In every square yard of soil, weed seeds hide by the thousands. In one Minnesota study, researchers found 130 million seeds per plow acre. Many of these weed seeds possess the ability to germinate for up to 7 years; some remain viable 50 years or longer. All these seeds need to start growing is moisture and sunlight.
Where do weeds come from?
Many weeds find their way to your yard by seed. Airborne seeds wend their way from a yard next door – or even a vacant lot at the end of the street. Weed seeds are also easily transported by animals, insects and water.
When rain rushes down the street and splashes into your lawn, it may be bringing weed seeds along with it. Lawnmowers spread seeds, and poor-quality lawn seeds, mulch, potting soil and straw can also contain weed seeds.
Where do weeds hide?
Weeds are opportunists that quickly take advantage of even the bleakest conditions to establish a presence. If you've ever seen a plant growing out of a crack in a sidewalk, you know that weeds adapt. Around your lawn, too, weeds find plenty of places suitable for healthy growth. A lawn that isn't properly cared for – that's under- or over-watered, under- or over-fertilized or mowed incorrectly – provides ample opportunities for weeds to take root.

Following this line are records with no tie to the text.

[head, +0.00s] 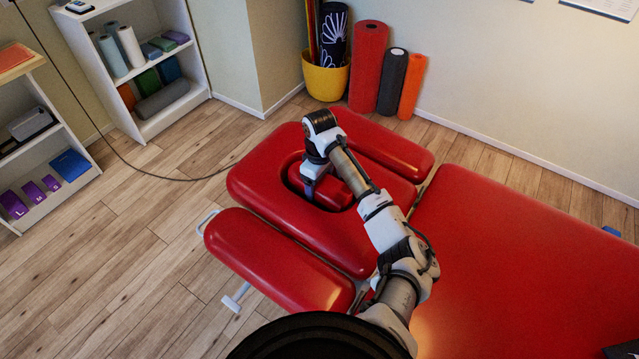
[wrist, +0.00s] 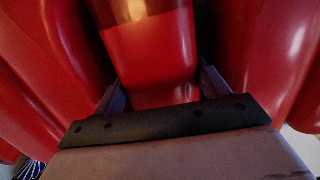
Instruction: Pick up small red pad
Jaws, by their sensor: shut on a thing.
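The small red pad (head: 334,192) sits in the oval opening of the red headrest section (head: 262,187) of the treatment table. In the head view my arm reaches over it, and my gripper (head: 310,186) is down at the pad's left end. In the wrist view the pad (wrist: 157,60) runs between the two fingers of my gripper (wrist: 158,88), which is shut on it. The red walls of the headrest show on both sides. The fingertips and the pad's underside are hidden.
Red armrest pads (head: 275,262) (head: 385,145) flank the headrest, and the large table top (head: 520,260) lies to the right. Foam rollers (head: 368,65) and a yellow basket (head: 326,80) stand by the wall. White shelves (head: 140,70) are at left.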

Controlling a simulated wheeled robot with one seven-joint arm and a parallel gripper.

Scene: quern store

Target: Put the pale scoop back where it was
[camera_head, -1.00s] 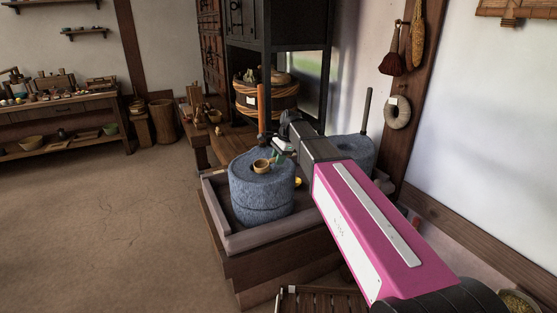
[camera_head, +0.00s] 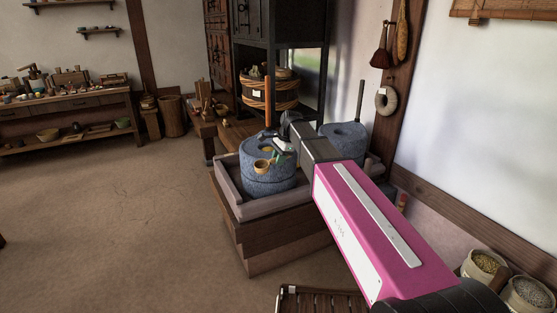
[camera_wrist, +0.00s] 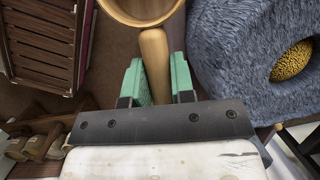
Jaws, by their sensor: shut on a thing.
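The pale wooden scoop (camera_head: 262,166) hangs in the air in front of the near grey quern (camera_head: 269,180). In the wrist view its round bowl (camera_wrist: 141,8) is cut off by the top edge. My gripper (camera_head: 279,157) is shut on the scoop's handle, which stands between the green fingers (camera_wrist: 153,80). The quern's stone (camera_wrist: 232,62) is to the right of the scoop there, apart from it, with yellow grain in its hole. Brown floor shows beneath the scoop.
The near quern stands in a wooden tray (camera_head: 226,189); a second quern (camera_head: 343,140) is behind my arm. A slatted wooden piece (camera_head: 322,300) lies low in front. Grain sacks (camera_head: 484,268) stand at lower right. A long bench (camera_head: 70,104) is far left. The left floor is clear.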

In your own yard, establish a weed patrol by keeping an eye on the following weed "resorts," which offer ideal conditions for plants to grow and reproduce.
Paths – A path provides dry footing, but from a plant standpoint, it's also an area without competition. Paths made from loose materials, such as bark mulch or stones, can act as seeding beds, offering an ideal spot for plants to reproduce.
Beneath shrubs – Areas under shrubs can be hard to reach and may also be shady and moist, a perfect place for weeds to take root and thrive in secret.
Shady lawn – Any spot that's too shady for grass to grow is a potential haven for lawn weeds. If possible, trim trees to let more light shine on the lawn. Otherwise, shift from grass to shade-tolerant ground covers to fill in soil and keep weeds at bay.
Unpaved parking areas – Whether such an area is grassy, muddy or filled with gravel, it rolls out the welcome mat for weeds. Gravel especially offers quick drainage, which provides a perfect seedbed for plants.
Cracks and spaces – Every crack between paving stones or slabs of concrete provides ideal footing for weeds. Even cracks in concrete driveways filled with joint compound can collect enough soil to sprout weed seedlings.
Under decks – You'd think sparse sunlight would make weeds run for cover, but they seem to thrive beneath decks.
Near downspouts – Weeds frequently thrive at the base of downspouts, where moisture is plentiful. Heavy rains can wash ripe seeds from these weeds into other parts of the yard.
Tilled soil – Anytime you turn soil (or your dog digs a hole or a squirrel plants an acorn), you expose buried weed seeds to sunlight. Watch for sprouting.
Spots without plants – When existing vegetation dies, you have the potential for a hostile takeover by weeds. Keep a close watch on your yard for dead spots. Fill them in as soon as they appear, adding soil as needed and then plants, seeds or mulch.